In the Bend Me, Break Me photo essay.

12 responses

  • Pedro Teixeira

    Pedro Teixeira   gave props (10 Jun 2012):

    What a great shot!!!

  • Susan B. Griffith

    Susan B. Griffith said (10 Jun 2012):

    Both images are good. The red in this one gives it energy. The BW has mystery.

  • Cheryl Andrews

    Cheryl Andrews   gave props (10 Jun 2012):

    I say, don't mess with it. Love the mystery of the alley. The red wall at then end of the alley draws the viewer into the picture; the bits of red repeated in the grip and lights is perfect.

  • Curt Miller

    Curt Miller said (1 Mar 2014):

    Ok. Here's my go....
    Focal point possibly should've been on the far bike in the middle. And a bit more reflective light on the subject. I see what you were looking at....fairly wide shot may be too wide. Maybe from slightly different angle. When time permits, ill take too shots, just in case my vision doesn't relate too well in the end.

  • Bailey Cooper

    Bailey Cooper   said (1 Mar 2014):

    Curt ~ Looking at this now, I completely agree with your choice to put the focus on the middle (far) bike. Foreground bokeh would have enhanced the shot. And, yes, the angle is off. It cuts the bike to the right in half making it an eye sore instead of a purposeful inclusion. I covered the right side of the image with an index card and you are dead on. That one correction would have solved the problem with the width of the shot as well. Regarding the light, my settings make no sense. Why was I shooting a still shot at 1/200? I obviously needed light (ISO 1600). Duh....

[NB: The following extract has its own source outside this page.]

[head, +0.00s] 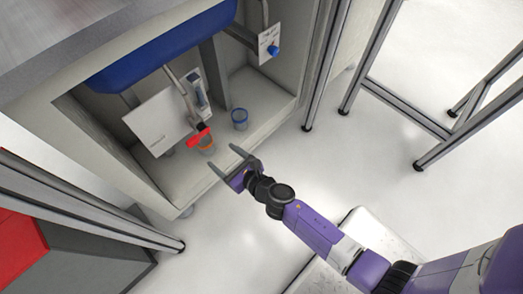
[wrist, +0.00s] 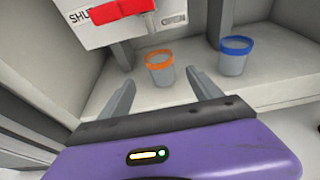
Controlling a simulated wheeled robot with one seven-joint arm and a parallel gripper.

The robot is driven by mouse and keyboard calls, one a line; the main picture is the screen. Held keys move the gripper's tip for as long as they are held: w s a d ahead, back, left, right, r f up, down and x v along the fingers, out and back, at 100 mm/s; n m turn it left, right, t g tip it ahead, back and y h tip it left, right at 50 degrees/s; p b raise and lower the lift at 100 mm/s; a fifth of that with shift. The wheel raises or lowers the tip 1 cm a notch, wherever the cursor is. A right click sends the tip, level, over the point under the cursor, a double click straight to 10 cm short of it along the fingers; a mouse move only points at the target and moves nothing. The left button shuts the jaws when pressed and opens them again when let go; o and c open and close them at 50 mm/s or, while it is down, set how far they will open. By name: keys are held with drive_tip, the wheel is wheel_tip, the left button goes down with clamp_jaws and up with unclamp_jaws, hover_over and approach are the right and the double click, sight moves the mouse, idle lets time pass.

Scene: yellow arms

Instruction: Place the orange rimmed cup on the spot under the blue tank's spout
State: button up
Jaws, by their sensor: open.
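The orange rimmed cup (head: 207,145) stands upright on the cabinet's pale floor, beneath the red valve handle (head: 198,136). It also shows in the wrist view (wrist: 160,68), ahead of my gripper and roughly between the finger directions. The blue tank (head: 165,45) lies across the top of the cabinet, with a pipe running down from it toward the red handle. I cannot clearly see the spout's end or a marked spot. My gripper (head: 228,160) is open and empty at the cabinet's front, short of the cup; its fingers show in the wrist view (wrist: 165,95).
A blue rimmed cup (head: 240,119) stands right of the orange one, also in the wrist view (wrist: 234,56). A white panel (head: 160,118) is left of the handle. Metal frame posts (head: 325,65) stand to the right. The cabinet's front floor strip is bare.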

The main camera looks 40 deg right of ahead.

    Again, more great observations. No way would I have ever looked at this with anything other than author's eyes without the feedback. So, thank you Curt, for taking your time to help me see what I could not.

  • sharon isern

    sharon isern   said (4 Mar 2014):

    I like the shot but agree with Curt's comment. I would bring up the shadow detail in the bike if it were my shot.

  • kil roy metters

    kil roy metters   said (4 Mar 2014):

    i would lose the color recrop on the left and bring in down on the top...i don't thing the sun bake walk translated from eye to

  • Bailey Cooper

    Bailey Cooper   said (4 Mar 2014):

    Sharon ~ Yep... you and Curt have this one pretty much sewn up. Great feedback that she does appreciated.

  • Bailey Cooper

    Bailey Cooper   said (4 Mar 2014):

    kil roy ~ I'm not sure I understand 'color recrop' but really wish I did. Help? Regarding the top crop, more index cards, more truth. And the eye to pixel thing I am now seeing is a huge problem for me. Lesson learned: Lost in translation is a real hurdle... probably for many of us.

  • Colin

    Colin   said (6 Mar 2014):

    We all have different points of view when it comes to other peoples work, this is my view (right or wrong) for this particular image:
    The idea is there, I can see what you were trying to do, the execution is wrong in my eyes.
    The bike on the right is distracting, especially the red handle bars, I feel it should not be there or the whole bike should be in the frame.
    You have seen the picture as you walked by (good eye) but it looks like you have whipped out your Nikon held it up and hit the trigger without thinking of the framing or moving about to get a feel of the shot.
    I would have liked to see you get to a lower position and move toward the beast on the left and make that the focal point, maybe having the back wheel tight on the left of the frame looking along the engine then leading our eyes to the second bike and onto the bright area at the end.
    There is a massive gap between knowing the technical side of photography and possessing the artistic know how. (This is not a criticism of you as you have many great images in your portfolio).
    I love using a 50mm lens and having to move about to get the frame rather than zoom in and out.
    I'm a million miles away from being anything decent when it comes to photography but I cringe when I look at sites like these and see people for example who sell them selves as wedding photographers or professional portrait photographers and produce bad image after bad image and cant see that their own work is awful.
    Criticism is good, we should all thrive on it, it helps us learn and it gives us a third eye but we must be honest and also explain why we are ripping somebodies hard work to pieces.
    Kudos to you for this essay, but you know things were not quite right with your 10 images otherwise you wouldn't have posted it.
    Keep up the good work.

  • Bailey Cooper

    Bailey Cooper   said (6 Mar 2014):

    Colin ~ So appreciative of this in-depth, useful feedback. So, yes, we all agree that the bike on the right has to go. Now... what you say about whipping out that camera and snapping anything is me squared. Busted. Something I really needed to hear. I am impatient. Combine that with almost no camera knowledge or photography skill (which I'm working on) and this is what you get. Your suggestion regarding moving about the scene with the 50mm is a suggestion my brother made awhile back. You're both dead on.

    Your words, "Criticism is good, we should all thrive on it, it helps us learn and gives us a third eye but we must be honest", is the sum of the parts and the purpose of this photo essay. Props are great... all fuzzy and feel good. Who doesn't want a tubful of that? I'm no different. However, I DO want to thrive which is where this type feedback is a personal godsent. I understand that it is words like yours that helps me become a better, well... me.

    Thank you Colin, for your honesty and your time. Lesson learned: You get out of it what you put into it.

  • Elizabeth Yeoman

    Elizabeth Yeoman   said (20 May 2014):

    I love the colours (sombre yet rich) and the composition, but I think there is somehow not enough light. Others have already given more detailed feedback on that. I would not have been able to be so specific or to say what should have been done technically. So frustrating, though, when you have a good eye and see a fabulous image, and then the camera doesn't quite capture it.